[Recorded data]
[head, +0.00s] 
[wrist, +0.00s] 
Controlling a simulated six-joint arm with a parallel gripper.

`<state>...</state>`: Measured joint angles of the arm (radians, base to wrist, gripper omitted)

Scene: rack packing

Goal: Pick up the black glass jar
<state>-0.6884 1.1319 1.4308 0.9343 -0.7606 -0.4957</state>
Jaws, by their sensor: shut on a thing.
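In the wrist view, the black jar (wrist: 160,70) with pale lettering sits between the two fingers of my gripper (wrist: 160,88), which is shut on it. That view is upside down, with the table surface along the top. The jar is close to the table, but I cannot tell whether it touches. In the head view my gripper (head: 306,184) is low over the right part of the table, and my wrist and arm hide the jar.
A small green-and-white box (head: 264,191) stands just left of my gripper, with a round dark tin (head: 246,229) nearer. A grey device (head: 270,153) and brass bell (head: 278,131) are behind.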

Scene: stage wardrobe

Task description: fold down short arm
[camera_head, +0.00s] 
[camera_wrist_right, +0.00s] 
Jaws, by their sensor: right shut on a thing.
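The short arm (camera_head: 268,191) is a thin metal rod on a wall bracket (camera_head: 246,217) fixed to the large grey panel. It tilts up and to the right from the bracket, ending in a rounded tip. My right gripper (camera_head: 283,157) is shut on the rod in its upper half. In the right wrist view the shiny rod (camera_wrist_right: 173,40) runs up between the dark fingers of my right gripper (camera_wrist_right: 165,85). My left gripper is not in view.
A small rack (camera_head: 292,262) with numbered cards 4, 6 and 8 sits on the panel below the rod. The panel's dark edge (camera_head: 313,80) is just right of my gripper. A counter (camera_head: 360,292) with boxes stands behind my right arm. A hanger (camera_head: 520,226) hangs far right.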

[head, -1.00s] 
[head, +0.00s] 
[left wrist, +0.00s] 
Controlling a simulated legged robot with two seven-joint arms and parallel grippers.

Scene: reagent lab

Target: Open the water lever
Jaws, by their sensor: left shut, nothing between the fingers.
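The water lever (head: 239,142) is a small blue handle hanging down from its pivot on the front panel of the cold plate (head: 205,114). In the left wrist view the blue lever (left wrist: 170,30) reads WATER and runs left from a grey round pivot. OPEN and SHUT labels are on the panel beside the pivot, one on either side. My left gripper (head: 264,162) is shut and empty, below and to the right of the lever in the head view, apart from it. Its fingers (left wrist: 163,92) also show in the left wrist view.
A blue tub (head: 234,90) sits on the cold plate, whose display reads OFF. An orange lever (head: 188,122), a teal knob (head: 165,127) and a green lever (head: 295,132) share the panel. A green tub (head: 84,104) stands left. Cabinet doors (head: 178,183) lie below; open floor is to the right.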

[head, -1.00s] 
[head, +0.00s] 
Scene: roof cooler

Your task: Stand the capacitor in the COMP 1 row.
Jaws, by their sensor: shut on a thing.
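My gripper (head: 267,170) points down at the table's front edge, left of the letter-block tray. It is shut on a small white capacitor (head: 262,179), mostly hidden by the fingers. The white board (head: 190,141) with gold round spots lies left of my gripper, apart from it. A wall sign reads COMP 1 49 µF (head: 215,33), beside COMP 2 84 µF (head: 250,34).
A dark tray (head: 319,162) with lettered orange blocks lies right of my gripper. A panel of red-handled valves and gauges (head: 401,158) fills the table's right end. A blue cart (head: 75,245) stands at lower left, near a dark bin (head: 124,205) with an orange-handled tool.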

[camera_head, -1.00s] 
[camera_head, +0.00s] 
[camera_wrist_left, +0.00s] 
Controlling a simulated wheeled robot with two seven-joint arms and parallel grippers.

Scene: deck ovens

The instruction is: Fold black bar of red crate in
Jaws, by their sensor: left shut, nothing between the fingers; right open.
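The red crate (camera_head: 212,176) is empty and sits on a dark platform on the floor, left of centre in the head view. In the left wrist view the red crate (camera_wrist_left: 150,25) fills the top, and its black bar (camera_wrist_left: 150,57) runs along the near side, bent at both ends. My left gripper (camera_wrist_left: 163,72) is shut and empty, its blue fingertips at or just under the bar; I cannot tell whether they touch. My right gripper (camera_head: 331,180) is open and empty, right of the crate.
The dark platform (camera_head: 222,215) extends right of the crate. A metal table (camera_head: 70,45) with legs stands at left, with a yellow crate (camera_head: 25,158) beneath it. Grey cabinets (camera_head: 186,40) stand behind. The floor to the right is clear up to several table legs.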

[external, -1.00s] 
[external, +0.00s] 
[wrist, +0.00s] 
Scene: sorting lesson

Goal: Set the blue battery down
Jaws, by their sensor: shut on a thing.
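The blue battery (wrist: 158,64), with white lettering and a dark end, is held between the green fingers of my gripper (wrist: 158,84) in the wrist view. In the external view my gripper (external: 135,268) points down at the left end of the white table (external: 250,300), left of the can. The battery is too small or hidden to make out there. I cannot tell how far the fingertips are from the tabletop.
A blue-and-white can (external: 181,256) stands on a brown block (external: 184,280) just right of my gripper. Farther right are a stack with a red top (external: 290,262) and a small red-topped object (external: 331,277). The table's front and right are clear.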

Directions: Copy out each line in the preceding records that contains "Controlling".

Written answer:
Controlling a simulated six-joint arm with a parallel gripper.
Controlling a simulated legged robot with two seven-joint arms and parallel grippers.
Controlling a simulated wheeled robot with two seven-joint arms and parallel grippers.

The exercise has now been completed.